I went to Nokia store in NYC Monday to check what they have and try their new touchscreen phone. And I was disappointed, I got greeted by customer service with uniforms that look like security uniform (first I thought he was a security personnel). and when tried the the touchscreen phone I just said I am buying the Iphone. I have 2 nokia phones, N95 and mid-range XpressMusic. N95 is great but lacks the sexiness, and the other one is just like a cheap made phone. The symbian OS is good with keys but I don't think they can pull a good touchscreen on it. the iphone took them by surprise, and they should step up their game if they want to stay where they are. I forget, did I mention that they are toooo expensive. I heard the new N97 my cost around $1000.
This from Gartner, which has plenty of experience in hemorrhaging.
This is great what Nokia is doing, and i see somebody mentioned it before. They figured if iPhone is being called a smarthphone that means all S40 phones can be too. So they keep coming out and selling them like hotcakes but nobody realizes that they are capturing "smartphone" share. Then one day when S40 crosses the line into smartphone you'll see their piece of pie get bigger over night. Just like they are the biggest laptop, digi. cam. digi, voice recorder etc. manufacturer.
I do have to say that they should come out with sexy phone more often and instead of increasing MP on their cams just make the lenses and chips better, 5mp is enough.
I don't think Nokia is going anywhere they are such a big player in Finland that if they start to go under govt. will give them money to buy HTC, Motorola, BenQ and a small African nation just for fun.
I personally think the N96 was nokia was a big mistake. While they did need a follow-up to their flagship, the N95, the N96 was definitely unremarkable, and with any luck the N97 will help them bounce back. True enough the N95 (or the 8GB counterpart) was and maybe still is a hard phone to replace.

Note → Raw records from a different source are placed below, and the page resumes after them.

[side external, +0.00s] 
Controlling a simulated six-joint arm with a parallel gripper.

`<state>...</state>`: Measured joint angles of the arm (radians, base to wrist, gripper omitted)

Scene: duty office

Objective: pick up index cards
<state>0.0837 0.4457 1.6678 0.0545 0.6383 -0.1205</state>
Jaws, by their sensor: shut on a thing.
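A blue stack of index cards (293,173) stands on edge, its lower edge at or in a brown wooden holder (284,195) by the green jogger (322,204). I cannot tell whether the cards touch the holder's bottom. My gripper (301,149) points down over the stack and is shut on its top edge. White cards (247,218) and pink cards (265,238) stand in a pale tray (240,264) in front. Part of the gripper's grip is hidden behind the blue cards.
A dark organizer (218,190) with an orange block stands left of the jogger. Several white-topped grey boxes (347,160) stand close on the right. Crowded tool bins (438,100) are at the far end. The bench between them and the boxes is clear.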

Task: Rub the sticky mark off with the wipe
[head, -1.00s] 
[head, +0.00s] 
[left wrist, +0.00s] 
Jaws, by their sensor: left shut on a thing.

I've personally tried replacing it with newer line including the iPhone (ugh, big mistake) and the Touch HD (what?! no blackberry client??) but I find myself coming back to my N95 8GB.
What's still missing from Nokia's upcoming line-up so far is the N82 or the N73 of the previous years, something that is launched beside the flagship which caters to the middle tier. This strategy seems to have worked for Nokia so far anyway. The E Series of course has its own huge place in the market, but the E71 is doing fine on that front.
It's really hard to see anything much from quarterly statistics, or so I think anyway.
I still using E65... I can call and and send SMS... I don't need anything else from phone
for that time when it came out it was a good mobile phone, only kinda slow...
if iPhone or any other touch phone would be a little bit smaller then i consider buying one... i like Noka because of that, they make normal size phones...
I've got an iPhone now.
Not going to lie, it's fast as hell and there are tons of ridiculous apps available for it, and it's screen is super-sexy, but I'm sick of the restrictions on it.
I plan on buying the N97 ASAP.
I think nokia's problem is that they don't get things right the first time.
Each of my last nokia phones has had an issue that needed warranty attention.
While the phones are great, fast enough for me, and plenty easy to work with (apps, downloads), they need to do more testing before they hit the markets.
My n73 bricked during an update
n78 had gps problems and camera zoom broke
Now my e71 (favorite so far) has a vibrating speaker, what the hell does it take to get the speaker right?
Soon, i'll be on a 5800, which i've used, and is plain old amazing. I'm just waiting this time till it's first firmware update, and they have all the bugs worked out. (not that i know of any).
The handwriting recognition is the selling point for me. Unbelieveable how good it works.